Yes, you know, we're forecasting logic to kind of hang in there roughly where we were this last quarter. For the June quarter we were at 13% and we go up to 14% and it's not so much a function that logic isn't investing. It's just the other segments that are increasing pretty significantly. So even with that we see increase in logic. You know, if we look to the second half there are some projects out there that look encouraging, but they just aren't the same number of new fabs coming online and there is not as much anticipated overall investment and the logic guys have just been more steady throughout the course of the cycle as they have been historically. So I'd say we see good opportunity there but it's not the primary growth. Jagadish Iyer – Arete Research: Okay, the second question is, you had mentioned in your prepared remarks about your e-beam review product getting considerable traction. Can you give us some more color on what is driving that product traction, please?

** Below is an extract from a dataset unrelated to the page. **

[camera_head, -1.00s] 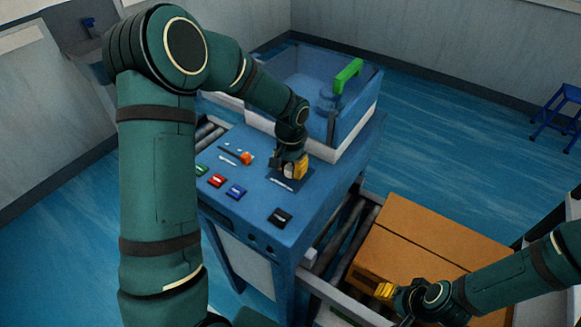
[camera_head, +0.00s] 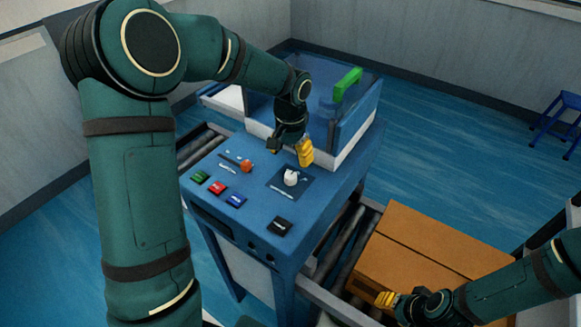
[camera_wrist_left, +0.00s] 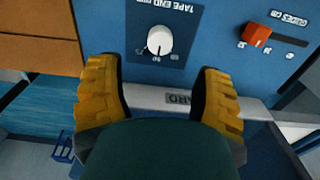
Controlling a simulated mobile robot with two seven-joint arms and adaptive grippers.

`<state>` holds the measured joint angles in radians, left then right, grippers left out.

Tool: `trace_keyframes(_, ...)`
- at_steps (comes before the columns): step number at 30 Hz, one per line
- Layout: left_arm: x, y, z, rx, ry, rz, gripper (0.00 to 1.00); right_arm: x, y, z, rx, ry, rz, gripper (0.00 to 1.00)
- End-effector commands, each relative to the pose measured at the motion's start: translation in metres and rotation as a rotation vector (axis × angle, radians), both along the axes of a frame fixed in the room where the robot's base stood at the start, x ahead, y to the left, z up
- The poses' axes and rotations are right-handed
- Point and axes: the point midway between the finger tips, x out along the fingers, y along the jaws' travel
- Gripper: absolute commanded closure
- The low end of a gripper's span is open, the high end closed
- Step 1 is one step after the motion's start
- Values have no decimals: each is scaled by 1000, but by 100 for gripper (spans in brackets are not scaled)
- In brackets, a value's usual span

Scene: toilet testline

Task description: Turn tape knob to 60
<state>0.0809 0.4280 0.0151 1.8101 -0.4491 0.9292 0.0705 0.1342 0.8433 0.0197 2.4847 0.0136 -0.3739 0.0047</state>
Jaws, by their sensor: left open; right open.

Yes, I think there is a couple of things, one and probably most important is our most advanced inspectors find defects that there is really no other way to review then with our most advanced e-beam review product. So as we sell inspectors, as we sell new inspectors, our customers are realizing that the new review capability that we have is enabling them to identify clearly the defects that we're catching, so that they can go, take corrective action, and they really can't do that with any other equipment on the market. So that's been a tremendous value to our customers, and that's really driving it. I think the other thing that overall of course is the general pickup in market is driving more e-beam review in general, but competitively we've got a product that works extremely well with our inspectors, which is where most of the market is with our inspectors. Jagadish Iyer – Arete Research: Thank you.
There are no further questions at this time. Mr. Ed Lockwood, I will turn the call back over to you.
Thank you, operator, and thank you all for joining us today. We look forward to seeing you through the course of the quarter and that concludes our call.
This concludes today's conference call. You may now disconnect.